§ TASK REQUIREMENTS
Everything from the line with "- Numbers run" through the line with "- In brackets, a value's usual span" should be repeated exactly, both of those lines included, and nothing else.

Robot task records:
■ ■ ■ ■ ■
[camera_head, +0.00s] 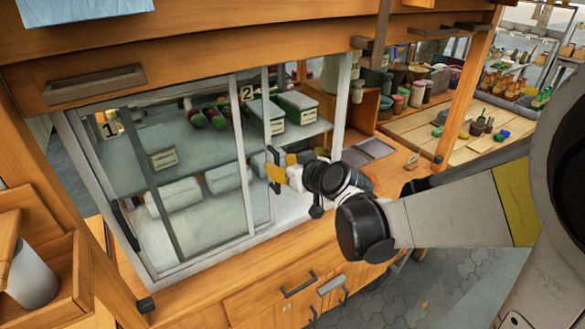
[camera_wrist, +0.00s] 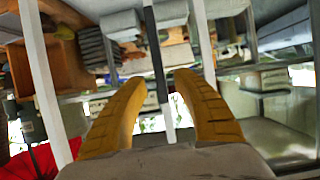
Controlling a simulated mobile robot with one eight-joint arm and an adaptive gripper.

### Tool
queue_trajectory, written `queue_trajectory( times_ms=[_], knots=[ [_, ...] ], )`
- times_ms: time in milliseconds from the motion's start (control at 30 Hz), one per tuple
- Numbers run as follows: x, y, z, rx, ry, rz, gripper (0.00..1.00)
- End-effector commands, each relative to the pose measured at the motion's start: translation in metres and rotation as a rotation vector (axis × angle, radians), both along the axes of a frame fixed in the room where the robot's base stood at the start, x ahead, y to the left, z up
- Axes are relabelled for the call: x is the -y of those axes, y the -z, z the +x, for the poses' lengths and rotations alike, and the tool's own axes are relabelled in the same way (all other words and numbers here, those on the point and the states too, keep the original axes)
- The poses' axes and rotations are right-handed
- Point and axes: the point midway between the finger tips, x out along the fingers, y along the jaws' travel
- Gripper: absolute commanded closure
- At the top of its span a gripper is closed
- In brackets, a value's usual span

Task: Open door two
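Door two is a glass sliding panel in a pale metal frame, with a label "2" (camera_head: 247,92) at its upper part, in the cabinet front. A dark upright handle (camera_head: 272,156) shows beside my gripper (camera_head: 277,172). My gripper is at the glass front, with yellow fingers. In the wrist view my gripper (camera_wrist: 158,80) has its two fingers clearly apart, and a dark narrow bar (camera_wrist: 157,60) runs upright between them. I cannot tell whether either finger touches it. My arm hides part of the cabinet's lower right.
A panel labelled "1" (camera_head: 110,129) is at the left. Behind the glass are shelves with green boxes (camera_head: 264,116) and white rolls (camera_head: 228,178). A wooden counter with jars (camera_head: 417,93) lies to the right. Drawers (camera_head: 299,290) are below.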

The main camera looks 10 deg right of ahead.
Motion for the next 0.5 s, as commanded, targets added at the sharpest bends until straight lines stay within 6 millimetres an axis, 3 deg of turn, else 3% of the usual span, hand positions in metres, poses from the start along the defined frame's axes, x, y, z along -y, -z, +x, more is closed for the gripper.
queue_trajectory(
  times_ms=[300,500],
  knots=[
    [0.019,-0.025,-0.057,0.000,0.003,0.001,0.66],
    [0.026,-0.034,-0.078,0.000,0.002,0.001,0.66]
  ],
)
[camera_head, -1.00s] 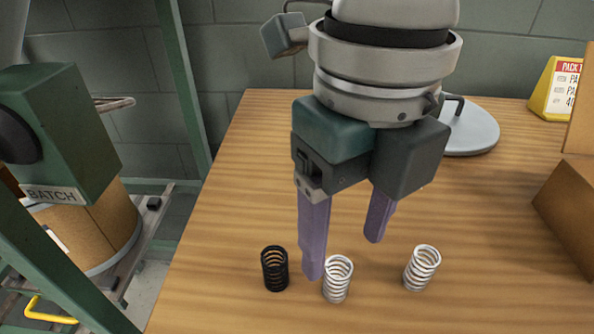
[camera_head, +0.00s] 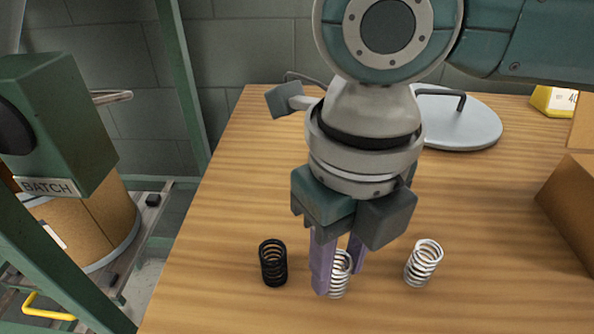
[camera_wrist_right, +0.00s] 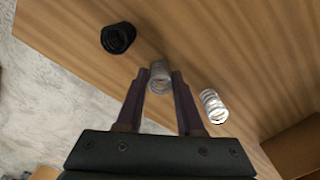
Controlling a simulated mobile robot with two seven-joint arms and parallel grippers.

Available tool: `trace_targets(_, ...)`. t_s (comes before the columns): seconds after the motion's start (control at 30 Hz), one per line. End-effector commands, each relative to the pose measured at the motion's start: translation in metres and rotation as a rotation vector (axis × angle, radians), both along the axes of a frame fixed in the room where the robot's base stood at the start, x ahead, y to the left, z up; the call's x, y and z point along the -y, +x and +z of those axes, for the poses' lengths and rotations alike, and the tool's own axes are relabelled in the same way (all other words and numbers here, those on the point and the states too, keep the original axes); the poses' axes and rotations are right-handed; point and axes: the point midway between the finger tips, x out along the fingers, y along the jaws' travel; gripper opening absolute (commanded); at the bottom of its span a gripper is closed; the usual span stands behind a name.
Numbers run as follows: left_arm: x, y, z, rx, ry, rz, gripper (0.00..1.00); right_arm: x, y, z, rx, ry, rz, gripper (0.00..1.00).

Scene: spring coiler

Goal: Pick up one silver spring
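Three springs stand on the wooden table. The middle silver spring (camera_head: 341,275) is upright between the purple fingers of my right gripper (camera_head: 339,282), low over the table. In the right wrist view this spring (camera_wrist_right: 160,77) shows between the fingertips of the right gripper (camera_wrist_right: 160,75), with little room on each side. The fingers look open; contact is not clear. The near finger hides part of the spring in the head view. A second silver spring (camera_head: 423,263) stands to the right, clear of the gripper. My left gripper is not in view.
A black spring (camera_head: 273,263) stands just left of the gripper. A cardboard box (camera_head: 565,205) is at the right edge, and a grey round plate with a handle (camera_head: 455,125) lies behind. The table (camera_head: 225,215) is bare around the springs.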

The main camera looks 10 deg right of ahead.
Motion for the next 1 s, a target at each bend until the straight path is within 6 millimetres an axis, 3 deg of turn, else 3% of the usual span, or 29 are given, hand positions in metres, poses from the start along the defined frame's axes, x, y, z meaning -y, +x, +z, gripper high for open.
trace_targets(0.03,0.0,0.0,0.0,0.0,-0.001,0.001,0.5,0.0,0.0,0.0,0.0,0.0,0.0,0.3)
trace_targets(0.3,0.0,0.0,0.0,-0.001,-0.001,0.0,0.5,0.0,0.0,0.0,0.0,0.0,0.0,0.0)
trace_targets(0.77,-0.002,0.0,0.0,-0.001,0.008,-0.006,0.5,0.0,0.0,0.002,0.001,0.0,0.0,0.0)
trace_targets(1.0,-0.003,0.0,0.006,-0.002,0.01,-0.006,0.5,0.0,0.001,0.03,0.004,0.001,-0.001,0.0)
■ ■ ■ ■ ■
§ CORRECT ANSWER
- Numbers run as follows: x, y, z, rx, ry, rz, gripper (0.00..1.00)
- End-effector commands, each relative to the pose measured at the motion's start: translation in metres and rotation as a rotation vector (axis × angle, radians), both along the axes of a frame fixed in the room where the robot's base stood at the start, x ahead, y to the left, z up
- Axes are relabelled for the call: x is the -y of those axes, y the -z, z the +x, for the poses' lengths and rotations alike, and the tool's own axes are relabelled in the same way (all other words and numbers here, those on the point and the states too, keep the original axes)
- The poses' axes and rotations are right-handed
- Point and axes: the point midway between the finger tips, x out along the fingers, y along the jaws' travel
- Gripper: absolute commanded closure
- At the top of its span a gripper is closed
- In brackets, a value's usual span

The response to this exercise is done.